Théâtrorama

Honneur à Notre Élue de Marie Ndiaye

Marie Ndiaye refait le vote… Soir d’élection municipale, dans une ville portuaire. Résultats sans appel : 17 318 pour le vainqueur, 2 101 pour le vaincu. Le perdant s’appelle L’Opposant, la gagnante – Notre Elue. Notre Élue a gagné une fois de plus comme toujours depuis plusieurs mandats. Et pour cause. Le centre-ville était sinistre, il est devenu pimpant ; des équipements sportifs ont été créés ; des aides soutiennent les plus pauvres. Bref, dans cette ville on est plus heureux, depuis que – Notre Elue en est la maire.

Nouvelle opportunité pour l’Opposant, rétamé trois ans plus tôt, de prendre sa revanche à trois mois d’un nouveau mandat électoral. Figure exemplaire, Notre Élue s’impose comme un modèle absolu de probité. Il est temps de passer à l’action et de déboulonner la statue. Guidé par les conseils de ses spécialistes en communication, on va débusquer le « truc franchement dégueulasse » qui changera la donne. Et le peuple fera son choix…

Honneur à Notre Élue de Marie Ndiaye

De la vertu et des failles en politique

En ces temps de questionnement sur les limites, les hauts et les bas de nos démocraties « Honneur à Notre Élue » de Marie Ndiaye interroge les manipulations, les parts d’ombre des systèmes de représentation politique. Entre drôlerie corrosive, rêverie et fantasme, Frédéric Bélier Garcia, familier de l’univers de l’auteure, en assure la mise en scène. Rayonnante et puissante, dotée en même temps d’une vulnérabilité extrême, perdue entre crainte et assurance, Isabelle Carré joue le rôle de Notre Élue. Face à elle, Patrick Chesnais interprète un Opposant rusé, machiavélique, sombre et pourtant lui aussi à la limite de la fragilité.

Toute la pièce tourne autour de la victoire de l’élection.
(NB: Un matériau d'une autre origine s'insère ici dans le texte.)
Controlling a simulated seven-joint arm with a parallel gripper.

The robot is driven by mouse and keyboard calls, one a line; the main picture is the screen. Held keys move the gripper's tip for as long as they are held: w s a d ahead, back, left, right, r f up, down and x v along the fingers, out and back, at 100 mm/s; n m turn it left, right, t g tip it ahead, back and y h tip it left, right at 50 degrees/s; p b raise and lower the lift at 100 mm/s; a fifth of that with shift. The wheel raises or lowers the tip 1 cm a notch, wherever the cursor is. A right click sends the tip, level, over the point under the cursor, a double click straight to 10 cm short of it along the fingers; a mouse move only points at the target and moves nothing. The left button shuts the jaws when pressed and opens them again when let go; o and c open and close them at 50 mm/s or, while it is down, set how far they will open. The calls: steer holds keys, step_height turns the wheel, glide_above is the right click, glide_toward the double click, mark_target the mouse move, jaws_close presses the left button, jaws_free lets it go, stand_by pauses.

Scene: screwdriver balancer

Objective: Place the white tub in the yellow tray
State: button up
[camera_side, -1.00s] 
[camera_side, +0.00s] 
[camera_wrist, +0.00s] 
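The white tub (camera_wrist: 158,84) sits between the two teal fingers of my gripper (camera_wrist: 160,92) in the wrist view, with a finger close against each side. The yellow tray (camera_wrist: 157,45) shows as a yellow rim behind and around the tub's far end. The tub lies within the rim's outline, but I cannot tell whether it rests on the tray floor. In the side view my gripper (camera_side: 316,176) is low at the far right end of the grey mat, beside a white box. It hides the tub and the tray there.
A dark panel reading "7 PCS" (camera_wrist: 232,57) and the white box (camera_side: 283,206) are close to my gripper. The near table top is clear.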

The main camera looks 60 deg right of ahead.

Mais à quelques mois d’une échéance électorale, comment pulvériser un candidat porté aux nues par ses administrés ? Un de ceux qui revendique la vertu et la force morale ? Où trouver la faille qui anéantira sa carrière pour vous permettre d’accéder enfin après maints échecs au poste convoité ? En dénonçant un mensonge ? Un faux pas professionnel ou institutionnel ? Non il est nécessaire d’aller plus loin, plus profond dans l’intimité la plus secrète de l’ennemi – car l’autre est forcément votre ennemi – pour l’obliger à la honte et au renoncement qui l’anéantira.

Honneur à Notre Élue de Marie Ndiaye

Machiavélique Marie Ndiaye

La victoire sera alors à vous. En faisant réapparaître de vieux parents (duo de choc cruel formé par Jean-Paul Muel et Chantal Neuwirth) qui prétendent avoir été abandonnés du jour au lendemain par leur fille, l’Opposant déclenche le mécanisme qui va jeter l’opprobre sur Notre Élue réputée pour sa transparence et sa droiture. Chahutée jusque dans sa propre famille, celle-ci ne rompt pas, continuant à affirmer sa responsabilité et acceptant avec une égale dignité, la trahison de certains de ses amis politiques. Restant fidèle à elle-même et à ses principes, Notre Élue vaincue n’a rien perdu de sa force d’âme. La victoire de l’Opposant n’en est que plus amère.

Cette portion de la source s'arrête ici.